I.多くの県民の心に、なぜ島崎藤村が生きているのか

 まず「私の心の中に、そして、多くの県民の中に、なぜ島崎藤村が生きているのか」について考えてみたい。私は信州教育がそのことに関係しているのではないかと思った。なぜならば、家父長制意識の形成をみた時、明治、大正時代、そして、第二次世界大戦までの日本の家父長制教育が大きく関わっているからである。同意識は再生産され現在も多くの国民に内面化され女性問題を生む要因となっている。
 そこで「明治時代、信州教育において島崎藤村をいかに扱っているか」を調べていった。信州教育の月刊誌「信濃教育」、その他信州と藤村についての多くの研究書にめぐりあうことができた。特に、信濃教育会月刊誌『信濃教育800号(s28.8.1)』は「藤村記念特集」として発行されていた。編集後記には「この特集は…藤村と信州とのいろいろな面においての浅からぬ因縁から出発して特に郷土的色彩に富む、従って信州でなくては得られないような内容…」と(上条:107)されている。

1). 記念堂の建設と藤村資料館の完成まで

★ 藤村先生の急逝と藤村記念堂
 信州の人々の藤村への思いはどうであったろうか。「『灯台もと暗し』『偉人は郷土に入れられない』の古言のごとく生前の藤村は木曾からはとかく疎遠にされぬではなかった。ことに『新生』後の藤村には相当の反感さえもあったようである」(川口s28:86-89)。しかし、昭和11年(藤村64歳)頃から状況が変わってきている。 
 安藤茂一は記している(安藤:93-98)。「木曾教育会は藤村資料館を作ることを昭和11年に計画し藤村先生の了解を受け、先生の作品による青少年向けの図書の刊行、記念講演なども計画、また、昭和15年(藤村68才)には、給料からの拠出金を出す事を決定している。藤村はその事を喜び『作ってくれるなら馬籠の本陣の隠居所を…』と言っている(注1:参照)。
しかし、昭和18年(藤村71才)、藤村先生の急遽により、昭和22年藤村記念堂が作られたが、これは馬籠の人々の心からの労力奉仕によるものであった(安藤:93-98・注2:参照)。

★ 藤村資料館(藤村文庫)をつくりたいとの願い

 しかし、記念堂落成以来「年毎に訪ねて来る人々が全国各地から増加……(藤村資料館)を急速に完成する必要が出てきた。…そして、それは郷土のみならず長野県の使命であり、又、誇りであり尊い文化財保存上緊要であり……、また、藤村記念堂完成以来、是非懸案の記念文庫を作りたいと一同が苦心していたことでもあった(安藤s28:93-98p)」。藤村資料館建設への経過を以下に記す(安藤s28:93-98p)。

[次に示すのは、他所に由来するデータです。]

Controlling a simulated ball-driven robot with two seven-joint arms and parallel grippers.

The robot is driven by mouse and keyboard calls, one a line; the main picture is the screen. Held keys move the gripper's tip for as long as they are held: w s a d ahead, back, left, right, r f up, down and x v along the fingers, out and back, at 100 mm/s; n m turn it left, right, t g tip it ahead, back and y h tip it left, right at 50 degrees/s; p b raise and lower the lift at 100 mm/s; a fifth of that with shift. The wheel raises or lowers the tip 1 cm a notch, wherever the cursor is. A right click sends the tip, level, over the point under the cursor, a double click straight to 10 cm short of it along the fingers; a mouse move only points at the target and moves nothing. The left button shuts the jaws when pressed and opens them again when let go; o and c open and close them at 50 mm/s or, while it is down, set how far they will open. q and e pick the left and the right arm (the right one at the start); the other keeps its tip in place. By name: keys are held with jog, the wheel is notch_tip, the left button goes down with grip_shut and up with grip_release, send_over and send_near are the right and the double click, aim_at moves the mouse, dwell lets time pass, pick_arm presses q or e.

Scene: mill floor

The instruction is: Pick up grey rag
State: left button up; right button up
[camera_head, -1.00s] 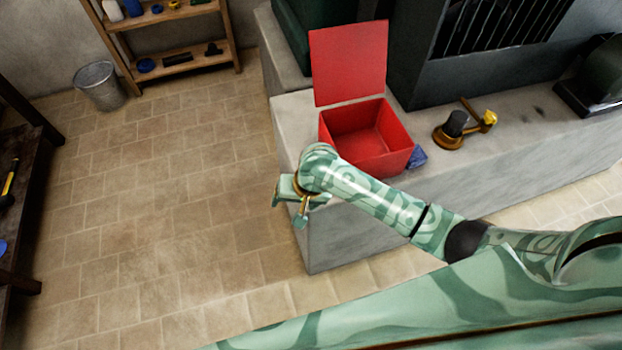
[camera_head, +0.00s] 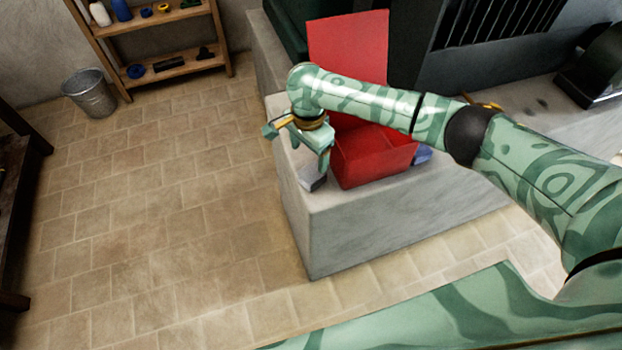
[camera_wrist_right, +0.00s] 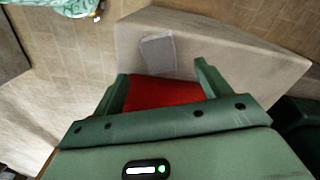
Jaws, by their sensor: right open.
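The grey rag (camera_head: 313,178) lies flat near the left end of the pale stone counter (camera_head: 330,235), just left of the red box. It also shows in the right wrist view (camera_wrist_right: 158,53), just beyond my fingertips and lined up between them. My right gripper (camera_head: 298,145) is open and empty, close above the rag; its fingers show spread in the wrist view (camera_wrist_right: 161,71). The gripper hides part of the counter around the rag in the head view. My left gripper is not in view.
The open red box (camera_head: 375,160), lid raised (camera_head: 348,45), stands right beside the rag, partly behind my right arm. A blue cloth-like thing (camera_head: 422,155) lies at its right side. A metal bucket (camera_head: 90,93) and wooden shelf (camera_head: 178,68) stand at the back left. The tiled floor left is clear.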

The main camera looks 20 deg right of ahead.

・ それを作るには法人組織の団体を作る必要があった…。
・ ふるさと友の会は…記念堂並びに隠居所を新しい法人団体に寄付…満場一致で議決くだされた
・ 島崎楠雄さんからは4195点見積価格745万円…の貴重な先生の著書蔵書愛品などのご寄付…
・ 県教育委員会の懇切なるご指導と設立代表者一同の御協賛によりまして昭和25年8月20日付許可…。
・ 9月1日から藤村記念文庫建設の事業に着手…
・ 県からは…26年3月30日…金26万円の補助金の指令…。
・ 本村においても10万円の補助…更に昭和27年度においては10万円の補助…。
・ 木材は馬籠営林署から木曾の五木、檜の名木を払い下げ下され、
・ 谷口先生からは重ねて見事なご苦心の設計書を……、
・ 石井先生からは…藤村先生の寿像のブロンズの御寄贈

★ 寄付金が集まらなく――全県下の生徒に依頼

 ところが「工事の…経費面においては、予算の寄付額は思わしからず其捻出に腐心致し数次の役員会において慎重審議(安藤28:93-98)」した。そして、全県下の学校に寄付を呼びかけることになった。経過を安藤茂一は次のように記している。

「・木曾教育会並びに神坂村の共催で、
・第一に信濃教育会のご協力御援助をお願いする必要性から、島崎楠雄さんと一緒に副会長松岡先生を訪ね…詳細を申し上げし所深いご理解を頂き、ご後援をご快諾願い
・信濃毎日新聞社、西筑摩郡町村会、西筑摩郡公民館運営協議会などの御後援を得
・全県下の各学校、文化団体、各社会各層の御賛助御協力を仰ぐ
・建設趣意書を印刷、昭和26年10月9日先生の第9回の御命日を卜し配布致しました。
・郡の町村会においても、20万円の御寄付の決議…感謝のいたりであり…」(安藤s28:93-98)。
ところで、この間の状況を松原常雄は名前を挙げて記している。興味深い記述である(松原s28:99-105 注3参照)。安藤茂一の記述を続ける。
・「案内所及び休憩所の工事…昭和27年2月21日ふるさと友の会員の朗読奉仕によって上棟式もほとんど完成し、…5月4日…落成の内祝…。
・7月31日には東京よりその後の資料や日本唯一の明治・大正・昭和三代の350冊の詩集のコレクションが到着…。
・8月9日…東京から「島崎藤村全集」編纂主任島崎翁助さんの御出でをいただき…陳列に着手猛暑の時期…土蔵内にて無休の状態にて陳列下され8月21日陳列を完成…。
・昭和27年8月22日藤村先生御命日…記念文庫の一般公開…」(安藤s28:93-98)。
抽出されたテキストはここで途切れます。